Windex Might Help
Release Date: August 15, 2008
Audience: Older teenagers and adults
Runtime: 110 minutes
Distributor: 20th Century Fox
Director: Alexandre Aja
Executive Producer: Marc S. Fischer and Andrew Hong
Address Comments To:Rupert Murdoch, Chairman/CEO of News Corp.
Peter Chernin, President/COO of The Fox Group
Tom Rothman and Jim Gianopulos, Chairmen/CEO
Fox Filmed Entertainment
20th Century Fox Film Corp.
10201 West Pico Blvd.
Los Angeles, CA 90035
Phone: (310) 369-1000
Ben gets a job as security guard at an abandoned burnt-out department building that was built over an insane asylum. Evil spirits begin to bother him in the mirrors of the abandoned store and soon any mirror or reflective surface brings the spirits to him. The spirits/mirrors want Ben to find a woman named Esseker. To motivate him, the spirits begin to torment Ben’s family, first causing his sister to kill herself and then terrorizing his wife and two children. Viewers never see the spirits because they take on the reflection of the person in the mirror.
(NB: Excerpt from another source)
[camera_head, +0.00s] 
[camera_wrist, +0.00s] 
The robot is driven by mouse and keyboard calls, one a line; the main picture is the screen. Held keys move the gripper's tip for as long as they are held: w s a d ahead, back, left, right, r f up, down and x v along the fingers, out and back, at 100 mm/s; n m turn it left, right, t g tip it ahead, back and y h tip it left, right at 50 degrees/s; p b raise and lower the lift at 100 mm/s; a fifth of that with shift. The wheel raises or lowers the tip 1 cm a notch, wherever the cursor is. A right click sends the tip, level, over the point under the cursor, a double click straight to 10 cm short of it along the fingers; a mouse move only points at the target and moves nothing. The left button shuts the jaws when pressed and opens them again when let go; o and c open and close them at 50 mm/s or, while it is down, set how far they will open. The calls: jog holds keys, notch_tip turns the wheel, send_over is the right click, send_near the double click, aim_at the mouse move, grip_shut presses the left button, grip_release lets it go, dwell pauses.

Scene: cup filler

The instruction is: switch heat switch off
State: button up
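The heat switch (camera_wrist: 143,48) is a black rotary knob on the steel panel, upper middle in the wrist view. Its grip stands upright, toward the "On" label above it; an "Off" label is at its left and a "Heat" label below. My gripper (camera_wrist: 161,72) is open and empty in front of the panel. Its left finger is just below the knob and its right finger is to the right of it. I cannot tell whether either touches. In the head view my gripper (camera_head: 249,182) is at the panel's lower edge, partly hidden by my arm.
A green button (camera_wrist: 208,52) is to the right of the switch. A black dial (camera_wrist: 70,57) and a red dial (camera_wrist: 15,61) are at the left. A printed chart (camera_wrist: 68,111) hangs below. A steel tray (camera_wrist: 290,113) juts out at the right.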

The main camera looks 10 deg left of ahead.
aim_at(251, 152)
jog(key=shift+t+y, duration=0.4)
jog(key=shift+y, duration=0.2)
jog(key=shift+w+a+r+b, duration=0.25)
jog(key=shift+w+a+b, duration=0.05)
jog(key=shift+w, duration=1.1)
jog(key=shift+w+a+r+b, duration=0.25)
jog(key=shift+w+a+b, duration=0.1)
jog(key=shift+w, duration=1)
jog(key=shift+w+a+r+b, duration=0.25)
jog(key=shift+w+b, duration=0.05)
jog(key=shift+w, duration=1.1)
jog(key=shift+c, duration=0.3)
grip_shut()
Ultimately, Ben discovers the mysterious Esseker. Only through her sacrifice is Ben’s family safe. However, an unusual twist at the end leaves Ben’s fate in question.
MIRRORS is an uneven movie that competently creates suspense throughout. When the story turns to more of a detective genre as Ben investigates the mystery of the building, the pace quickens and interest runs high. Sadly, however, most of the movie is Ben walking down mysterious hallways with creepy noises. The story has a number of plot holes and hangs on a series of illogical precepts. For instance, at the opening, the spirits cause a man to kill himself but his body is not found until later and in a different place. Then later, the spirits cause a woman to kill herself but her body is found right away in the same place. There’s other illogical turns, but to itemize them here would give away the ending.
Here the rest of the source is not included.